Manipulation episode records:
□ □ □
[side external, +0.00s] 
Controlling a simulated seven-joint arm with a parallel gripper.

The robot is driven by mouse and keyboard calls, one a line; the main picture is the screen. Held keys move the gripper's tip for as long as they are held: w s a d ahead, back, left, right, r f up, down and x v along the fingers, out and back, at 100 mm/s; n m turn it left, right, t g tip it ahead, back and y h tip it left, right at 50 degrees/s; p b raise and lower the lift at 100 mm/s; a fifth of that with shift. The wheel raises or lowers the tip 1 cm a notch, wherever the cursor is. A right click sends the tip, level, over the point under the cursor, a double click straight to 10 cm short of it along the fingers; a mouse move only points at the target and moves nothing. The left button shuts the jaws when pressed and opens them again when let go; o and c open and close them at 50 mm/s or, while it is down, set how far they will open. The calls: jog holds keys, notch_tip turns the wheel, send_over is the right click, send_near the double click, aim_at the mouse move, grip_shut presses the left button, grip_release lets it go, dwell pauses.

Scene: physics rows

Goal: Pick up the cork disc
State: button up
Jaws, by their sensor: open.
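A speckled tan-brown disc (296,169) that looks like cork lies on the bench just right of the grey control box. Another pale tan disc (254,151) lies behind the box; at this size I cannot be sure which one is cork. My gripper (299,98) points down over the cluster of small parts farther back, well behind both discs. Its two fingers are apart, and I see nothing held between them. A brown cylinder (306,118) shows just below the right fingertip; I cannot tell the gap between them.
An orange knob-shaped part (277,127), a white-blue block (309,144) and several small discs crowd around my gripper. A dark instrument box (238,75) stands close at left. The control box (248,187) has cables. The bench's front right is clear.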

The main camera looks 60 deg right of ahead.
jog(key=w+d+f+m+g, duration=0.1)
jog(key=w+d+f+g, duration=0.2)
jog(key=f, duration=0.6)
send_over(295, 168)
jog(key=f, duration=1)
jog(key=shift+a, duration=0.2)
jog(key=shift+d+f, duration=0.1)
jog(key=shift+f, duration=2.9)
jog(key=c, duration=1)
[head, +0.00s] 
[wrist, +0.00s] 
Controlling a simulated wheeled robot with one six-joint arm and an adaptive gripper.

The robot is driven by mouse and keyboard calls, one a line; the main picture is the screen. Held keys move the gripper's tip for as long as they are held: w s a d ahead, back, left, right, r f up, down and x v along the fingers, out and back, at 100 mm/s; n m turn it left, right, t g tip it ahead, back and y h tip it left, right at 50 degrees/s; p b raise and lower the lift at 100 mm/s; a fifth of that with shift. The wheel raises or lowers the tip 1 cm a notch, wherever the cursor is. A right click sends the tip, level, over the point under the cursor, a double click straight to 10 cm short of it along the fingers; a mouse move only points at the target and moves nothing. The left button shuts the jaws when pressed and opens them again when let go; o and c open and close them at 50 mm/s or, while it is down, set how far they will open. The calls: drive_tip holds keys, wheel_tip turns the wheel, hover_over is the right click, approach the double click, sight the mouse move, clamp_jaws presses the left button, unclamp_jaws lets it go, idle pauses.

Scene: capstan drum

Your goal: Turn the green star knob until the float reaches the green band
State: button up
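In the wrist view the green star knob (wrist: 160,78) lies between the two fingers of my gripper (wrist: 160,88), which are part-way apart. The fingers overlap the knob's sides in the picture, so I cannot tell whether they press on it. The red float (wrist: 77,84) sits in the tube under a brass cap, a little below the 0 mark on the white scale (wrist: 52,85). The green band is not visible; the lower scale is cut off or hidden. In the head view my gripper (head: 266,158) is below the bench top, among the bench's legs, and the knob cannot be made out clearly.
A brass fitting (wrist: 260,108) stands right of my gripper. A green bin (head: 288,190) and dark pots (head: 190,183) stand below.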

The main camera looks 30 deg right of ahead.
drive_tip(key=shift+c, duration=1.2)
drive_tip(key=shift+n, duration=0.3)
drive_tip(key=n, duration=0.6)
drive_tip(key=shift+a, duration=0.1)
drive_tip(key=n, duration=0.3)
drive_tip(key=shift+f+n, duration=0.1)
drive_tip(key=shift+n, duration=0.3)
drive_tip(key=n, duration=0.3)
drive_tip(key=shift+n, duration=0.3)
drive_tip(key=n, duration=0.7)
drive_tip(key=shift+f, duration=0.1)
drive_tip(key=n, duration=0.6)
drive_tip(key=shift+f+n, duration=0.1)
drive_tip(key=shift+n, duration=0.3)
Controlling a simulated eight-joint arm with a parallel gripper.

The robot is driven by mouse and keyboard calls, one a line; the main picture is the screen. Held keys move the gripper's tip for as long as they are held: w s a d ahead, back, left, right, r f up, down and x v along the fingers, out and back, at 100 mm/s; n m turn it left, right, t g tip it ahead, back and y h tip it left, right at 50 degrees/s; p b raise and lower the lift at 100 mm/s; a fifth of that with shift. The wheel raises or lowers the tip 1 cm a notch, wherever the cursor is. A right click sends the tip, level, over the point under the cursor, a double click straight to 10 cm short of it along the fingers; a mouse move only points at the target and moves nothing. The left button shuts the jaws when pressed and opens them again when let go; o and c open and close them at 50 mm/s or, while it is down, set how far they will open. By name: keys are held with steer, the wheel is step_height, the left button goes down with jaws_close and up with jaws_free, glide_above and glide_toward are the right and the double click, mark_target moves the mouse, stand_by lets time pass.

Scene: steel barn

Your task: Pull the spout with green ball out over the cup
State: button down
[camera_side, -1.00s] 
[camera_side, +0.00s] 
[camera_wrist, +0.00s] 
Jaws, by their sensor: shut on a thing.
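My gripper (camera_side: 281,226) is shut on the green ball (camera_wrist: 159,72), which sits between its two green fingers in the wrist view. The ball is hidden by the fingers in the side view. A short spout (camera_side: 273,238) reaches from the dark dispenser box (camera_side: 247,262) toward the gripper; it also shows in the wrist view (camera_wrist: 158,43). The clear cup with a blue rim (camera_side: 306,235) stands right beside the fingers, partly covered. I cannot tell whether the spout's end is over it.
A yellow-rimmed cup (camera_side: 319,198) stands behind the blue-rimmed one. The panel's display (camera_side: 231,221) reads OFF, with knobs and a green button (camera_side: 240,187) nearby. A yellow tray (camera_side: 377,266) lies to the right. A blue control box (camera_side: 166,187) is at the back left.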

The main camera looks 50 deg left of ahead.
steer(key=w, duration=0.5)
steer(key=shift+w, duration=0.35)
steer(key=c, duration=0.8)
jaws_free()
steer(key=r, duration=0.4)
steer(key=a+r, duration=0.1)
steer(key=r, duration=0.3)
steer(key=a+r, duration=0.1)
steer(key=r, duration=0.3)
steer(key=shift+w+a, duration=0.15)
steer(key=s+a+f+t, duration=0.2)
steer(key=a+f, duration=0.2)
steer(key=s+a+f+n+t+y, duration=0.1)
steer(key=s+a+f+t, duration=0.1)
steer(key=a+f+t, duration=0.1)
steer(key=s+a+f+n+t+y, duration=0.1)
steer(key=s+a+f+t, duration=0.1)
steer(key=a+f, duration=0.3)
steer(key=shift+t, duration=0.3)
□ □ □
> [Your goal]: Scan the records above for the string "parallel", then select every line that holds it.

> [Solution]:
Controlling a simulated seven-joint arm with a parallel gripper.
Controlling a simulated eight-joint arm with a parallel gripper.

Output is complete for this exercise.